Oireachtas Joint and Select Committees

Wednesday, 14 September 2022

Joint Oireachtas Committee on Agriculture, Food and the Marine

Nitrates Derogation and Nitrates Action Programme: Discussion

Mr. Bill Callanan:

The best example I can give is consideration of the Dutch situation. The process commenced at the same time. They have certainly not agreed. It is important that we are not compared to the Dutch, because the water quality issue is just phenomenally different. Considering our average nitrate levels, Dr. Archbold identified that we are in the top third in that respect. Regarding nitrates, we might have 1% or 2% at over 50 mg of our national monitoring level, whereas in the Dutch situation - and I know this because I did a presentation at the same time some years ago - it is certainly north of 50%. Therefore, the Netherlands has a fundamentally different challenge with the intensity in this regard. I describe the comparison by saying it is a country the size of Munster that has the same size of dairy herd, but with double the production. The Netherlands also has ten times the number of pigs and a huge horticultural sector. The total value of agricultural exports from that country was €60 billion annually versus our €13.5 billion. It is just a different scale of intensity, so therefore these are not comparable contexts.

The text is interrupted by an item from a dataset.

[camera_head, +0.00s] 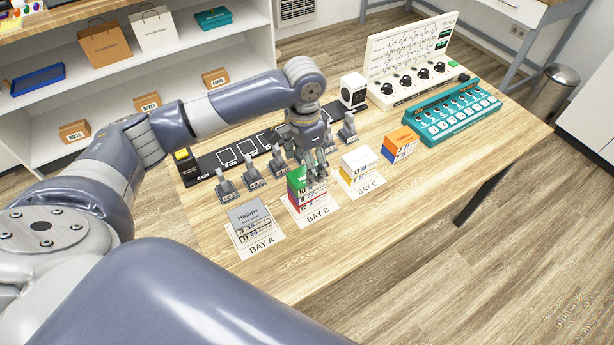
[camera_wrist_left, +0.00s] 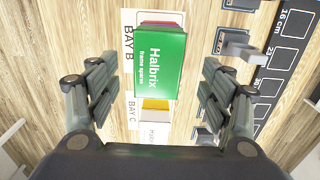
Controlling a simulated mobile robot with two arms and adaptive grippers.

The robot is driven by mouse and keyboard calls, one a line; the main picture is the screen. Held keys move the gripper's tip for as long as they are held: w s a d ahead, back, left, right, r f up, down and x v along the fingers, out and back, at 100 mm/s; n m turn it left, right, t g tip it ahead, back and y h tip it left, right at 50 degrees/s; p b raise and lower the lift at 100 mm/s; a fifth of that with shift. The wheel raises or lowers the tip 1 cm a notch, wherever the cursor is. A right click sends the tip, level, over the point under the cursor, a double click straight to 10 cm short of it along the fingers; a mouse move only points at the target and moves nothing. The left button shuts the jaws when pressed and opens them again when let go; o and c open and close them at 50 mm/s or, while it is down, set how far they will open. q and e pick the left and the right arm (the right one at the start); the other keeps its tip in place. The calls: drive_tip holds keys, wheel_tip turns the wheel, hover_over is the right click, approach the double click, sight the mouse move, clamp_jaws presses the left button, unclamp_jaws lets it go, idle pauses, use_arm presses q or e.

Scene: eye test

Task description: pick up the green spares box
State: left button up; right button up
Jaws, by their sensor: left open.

This still goes back to the situation, however, that we negotiate with the European Commission concerning our next action programme. It must be satisfied before it will propose a vote to member states. It will not just do that automatically. In my experience, the process will be undergone and then the European Commission will say that it is happy with the programme being put in place by Ireland. This was conveyed at the beginning of the meeting in respect of there having been long and arduous discussions and, ultimately, the European Commission decided it was comfortable that Ireland had put a robust action programme on the table. Such an outcome then undoubtedly influences voting positions. As I said earlier, there must be a long-term commitment concerning a sustainable derogation and this is where we see it being important to ask the right things of farmers. Experience has told us that they are willing to do them based on securing long-term viability. Perhaps someone from the Department of Housing, Local Government and Heritage might like to comment.